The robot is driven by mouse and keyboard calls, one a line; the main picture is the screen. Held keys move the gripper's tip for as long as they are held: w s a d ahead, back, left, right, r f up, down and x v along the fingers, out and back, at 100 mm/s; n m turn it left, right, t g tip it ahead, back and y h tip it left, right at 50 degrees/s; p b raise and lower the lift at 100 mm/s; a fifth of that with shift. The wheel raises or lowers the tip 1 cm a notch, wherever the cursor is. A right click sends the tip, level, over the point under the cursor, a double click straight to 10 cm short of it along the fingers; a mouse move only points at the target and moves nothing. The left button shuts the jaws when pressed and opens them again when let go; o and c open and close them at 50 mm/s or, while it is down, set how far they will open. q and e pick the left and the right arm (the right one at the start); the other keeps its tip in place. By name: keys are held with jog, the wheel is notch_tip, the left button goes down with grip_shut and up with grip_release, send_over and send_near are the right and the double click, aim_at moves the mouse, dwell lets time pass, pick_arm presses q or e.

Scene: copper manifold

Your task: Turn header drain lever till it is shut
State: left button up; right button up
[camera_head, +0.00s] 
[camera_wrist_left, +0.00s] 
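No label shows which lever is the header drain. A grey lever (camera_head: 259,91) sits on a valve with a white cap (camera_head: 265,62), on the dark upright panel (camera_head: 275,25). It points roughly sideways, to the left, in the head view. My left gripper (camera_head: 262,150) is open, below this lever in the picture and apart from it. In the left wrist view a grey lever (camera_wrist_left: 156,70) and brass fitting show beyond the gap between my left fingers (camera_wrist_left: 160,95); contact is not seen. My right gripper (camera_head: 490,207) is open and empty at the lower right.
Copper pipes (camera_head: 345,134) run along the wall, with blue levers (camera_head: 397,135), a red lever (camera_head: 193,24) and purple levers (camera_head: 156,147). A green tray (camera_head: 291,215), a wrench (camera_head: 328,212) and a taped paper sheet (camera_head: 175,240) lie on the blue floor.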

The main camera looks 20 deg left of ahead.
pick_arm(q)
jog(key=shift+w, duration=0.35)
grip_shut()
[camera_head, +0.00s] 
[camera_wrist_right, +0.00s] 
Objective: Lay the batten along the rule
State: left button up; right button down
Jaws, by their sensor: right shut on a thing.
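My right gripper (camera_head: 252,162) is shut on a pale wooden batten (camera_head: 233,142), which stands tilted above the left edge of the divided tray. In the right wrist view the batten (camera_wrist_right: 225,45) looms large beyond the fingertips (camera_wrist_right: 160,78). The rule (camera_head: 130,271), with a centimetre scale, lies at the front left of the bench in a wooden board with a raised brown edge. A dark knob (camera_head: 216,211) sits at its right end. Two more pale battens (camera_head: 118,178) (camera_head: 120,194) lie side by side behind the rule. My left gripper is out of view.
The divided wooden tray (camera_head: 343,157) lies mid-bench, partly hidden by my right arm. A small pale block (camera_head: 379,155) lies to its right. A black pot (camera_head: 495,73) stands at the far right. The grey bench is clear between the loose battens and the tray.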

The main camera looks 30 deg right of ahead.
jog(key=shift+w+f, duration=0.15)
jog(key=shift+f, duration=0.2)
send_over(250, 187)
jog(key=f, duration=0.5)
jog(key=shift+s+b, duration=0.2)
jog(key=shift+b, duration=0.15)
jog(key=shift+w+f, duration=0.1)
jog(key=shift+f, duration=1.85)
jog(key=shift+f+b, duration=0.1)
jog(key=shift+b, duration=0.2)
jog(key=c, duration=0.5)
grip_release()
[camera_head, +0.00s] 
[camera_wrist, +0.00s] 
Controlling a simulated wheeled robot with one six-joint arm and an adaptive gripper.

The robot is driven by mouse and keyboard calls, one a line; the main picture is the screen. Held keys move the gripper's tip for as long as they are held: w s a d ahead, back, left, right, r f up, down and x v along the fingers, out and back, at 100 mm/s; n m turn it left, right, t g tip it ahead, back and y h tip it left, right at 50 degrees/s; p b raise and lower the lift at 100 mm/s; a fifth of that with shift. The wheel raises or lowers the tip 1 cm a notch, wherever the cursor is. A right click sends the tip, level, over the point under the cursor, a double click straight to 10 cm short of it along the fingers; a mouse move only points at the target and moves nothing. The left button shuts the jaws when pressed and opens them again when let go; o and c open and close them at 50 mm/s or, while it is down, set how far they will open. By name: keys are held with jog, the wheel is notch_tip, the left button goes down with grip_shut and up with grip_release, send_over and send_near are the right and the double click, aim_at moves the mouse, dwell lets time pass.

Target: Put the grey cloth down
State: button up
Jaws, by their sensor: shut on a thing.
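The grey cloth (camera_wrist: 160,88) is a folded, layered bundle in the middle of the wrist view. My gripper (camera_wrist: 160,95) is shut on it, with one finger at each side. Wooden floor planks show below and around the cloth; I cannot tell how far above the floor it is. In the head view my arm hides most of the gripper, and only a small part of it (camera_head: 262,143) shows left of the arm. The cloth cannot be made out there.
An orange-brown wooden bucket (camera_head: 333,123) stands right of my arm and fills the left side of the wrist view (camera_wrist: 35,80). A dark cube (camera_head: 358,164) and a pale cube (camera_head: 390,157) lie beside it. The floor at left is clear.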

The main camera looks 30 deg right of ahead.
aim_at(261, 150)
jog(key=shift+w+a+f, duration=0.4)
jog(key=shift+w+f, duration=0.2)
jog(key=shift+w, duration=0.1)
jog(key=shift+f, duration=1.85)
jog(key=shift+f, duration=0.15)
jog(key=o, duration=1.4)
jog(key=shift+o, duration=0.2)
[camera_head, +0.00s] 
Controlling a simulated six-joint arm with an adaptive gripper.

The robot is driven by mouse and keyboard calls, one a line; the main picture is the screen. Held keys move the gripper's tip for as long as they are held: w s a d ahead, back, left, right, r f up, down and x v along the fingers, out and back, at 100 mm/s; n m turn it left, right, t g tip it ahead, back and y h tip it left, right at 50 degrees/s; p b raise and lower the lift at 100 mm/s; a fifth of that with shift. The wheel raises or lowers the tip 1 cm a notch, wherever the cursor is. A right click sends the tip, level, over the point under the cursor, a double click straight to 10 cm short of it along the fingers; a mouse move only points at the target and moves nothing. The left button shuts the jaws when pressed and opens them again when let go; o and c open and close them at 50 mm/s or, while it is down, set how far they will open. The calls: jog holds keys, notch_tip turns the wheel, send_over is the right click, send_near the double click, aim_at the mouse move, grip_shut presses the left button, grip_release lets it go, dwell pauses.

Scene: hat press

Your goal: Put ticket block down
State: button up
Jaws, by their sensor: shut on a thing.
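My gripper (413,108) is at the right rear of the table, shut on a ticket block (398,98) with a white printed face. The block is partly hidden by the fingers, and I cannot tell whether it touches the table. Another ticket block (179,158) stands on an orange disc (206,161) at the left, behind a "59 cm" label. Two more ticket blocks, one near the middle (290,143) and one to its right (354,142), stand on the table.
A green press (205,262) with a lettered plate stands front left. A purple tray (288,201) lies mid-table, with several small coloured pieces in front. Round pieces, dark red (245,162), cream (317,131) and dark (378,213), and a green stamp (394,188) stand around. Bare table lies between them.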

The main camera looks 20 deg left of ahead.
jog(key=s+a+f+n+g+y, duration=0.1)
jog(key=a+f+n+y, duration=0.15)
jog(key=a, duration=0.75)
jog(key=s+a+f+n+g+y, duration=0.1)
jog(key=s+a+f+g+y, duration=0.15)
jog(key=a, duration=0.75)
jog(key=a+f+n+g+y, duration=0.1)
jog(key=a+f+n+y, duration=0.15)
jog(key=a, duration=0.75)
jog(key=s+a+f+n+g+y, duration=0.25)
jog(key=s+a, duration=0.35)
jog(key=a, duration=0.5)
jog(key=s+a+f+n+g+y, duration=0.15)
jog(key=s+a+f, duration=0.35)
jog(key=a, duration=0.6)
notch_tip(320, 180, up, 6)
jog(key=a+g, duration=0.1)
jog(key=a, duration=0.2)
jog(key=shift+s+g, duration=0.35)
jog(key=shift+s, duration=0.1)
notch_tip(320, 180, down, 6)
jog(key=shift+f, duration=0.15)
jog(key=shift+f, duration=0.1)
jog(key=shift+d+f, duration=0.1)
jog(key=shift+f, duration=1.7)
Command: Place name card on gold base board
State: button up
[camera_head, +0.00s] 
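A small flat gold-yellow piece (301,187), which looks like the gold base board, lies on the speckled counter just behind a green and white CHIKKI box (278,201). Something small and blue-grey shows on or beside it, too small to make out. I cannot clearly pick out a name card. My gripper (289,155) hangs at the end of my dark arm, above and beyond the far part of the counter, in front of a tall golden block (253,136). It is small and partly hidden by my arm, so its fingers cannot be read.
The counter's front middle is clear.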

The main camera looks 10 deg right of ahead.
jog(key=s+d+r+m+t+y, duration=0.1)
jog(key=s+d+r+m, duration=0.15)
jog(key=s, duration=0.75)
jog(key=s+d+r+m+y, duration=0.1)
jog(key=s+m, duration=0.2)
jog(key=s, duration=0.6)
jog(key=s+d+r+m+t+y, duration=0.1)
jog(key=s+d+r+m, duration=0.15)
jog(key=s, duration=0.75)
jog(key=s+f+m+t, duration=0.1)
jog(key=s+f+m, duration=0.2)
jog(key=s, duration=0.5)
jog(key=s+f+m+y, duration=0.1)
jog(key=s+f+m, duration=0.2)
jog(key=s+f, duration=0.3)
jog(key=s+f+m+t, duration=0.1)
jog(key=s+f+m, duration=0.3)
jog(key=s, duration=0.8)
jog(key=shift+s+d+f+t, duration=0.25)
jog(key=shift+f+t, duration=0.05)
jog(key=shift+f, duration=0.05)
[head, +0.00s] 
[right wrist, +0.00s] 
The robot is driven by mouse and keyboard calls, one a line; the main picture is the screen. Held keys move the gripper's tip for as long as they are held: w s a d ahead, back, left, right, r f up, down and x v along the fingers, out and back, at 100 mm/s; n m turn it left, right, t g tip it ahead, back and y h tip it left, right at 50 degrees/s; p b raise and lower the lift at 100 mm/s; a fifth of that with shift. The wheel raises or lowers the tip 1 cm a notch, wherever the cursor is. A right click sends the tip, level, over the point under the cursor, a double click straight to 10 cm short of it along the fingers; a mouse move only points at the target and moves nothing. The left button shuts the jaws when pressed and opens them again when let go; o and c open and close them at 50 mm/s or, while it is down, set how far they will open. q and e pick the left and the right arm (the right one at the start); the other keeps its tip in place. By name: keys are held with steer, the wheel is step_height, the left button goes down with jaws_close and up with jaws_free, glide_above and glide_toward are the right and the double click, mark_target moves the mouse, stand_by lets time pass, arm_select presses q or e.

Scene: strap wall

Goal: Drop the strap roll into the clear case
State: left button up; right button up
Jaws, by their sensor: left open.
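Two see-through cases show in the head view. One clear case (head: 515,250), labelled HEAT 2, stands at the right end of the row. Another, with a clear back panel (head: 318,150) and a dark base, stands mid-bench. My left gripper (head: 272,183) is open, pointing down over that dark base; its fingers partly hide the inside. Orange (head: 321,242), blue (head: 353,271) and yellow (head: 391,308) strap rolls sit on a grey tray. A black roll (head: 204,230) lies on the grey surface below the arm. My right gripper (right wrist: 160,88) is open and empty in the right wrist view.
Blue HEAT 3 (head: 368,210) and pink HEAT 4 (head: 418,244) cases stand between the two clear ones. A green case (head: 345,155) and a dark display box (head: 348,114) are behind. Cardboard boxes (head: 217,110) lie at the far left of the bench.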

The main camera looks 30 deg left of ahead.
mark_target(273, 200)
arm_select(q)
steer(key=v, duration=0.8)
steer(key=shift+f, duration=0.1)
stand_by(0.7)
○ ○ ○
● EXERCISE OBJECTIVE: Gather each line from the listing above that holds "Controlling".

● REPLY TO THE EXERCISE:
Controlling a simulated wheeled robot with one six-joint arm and an adaptive gripper.
Controlling a simulated six-joint arm with an adaptive gripper.

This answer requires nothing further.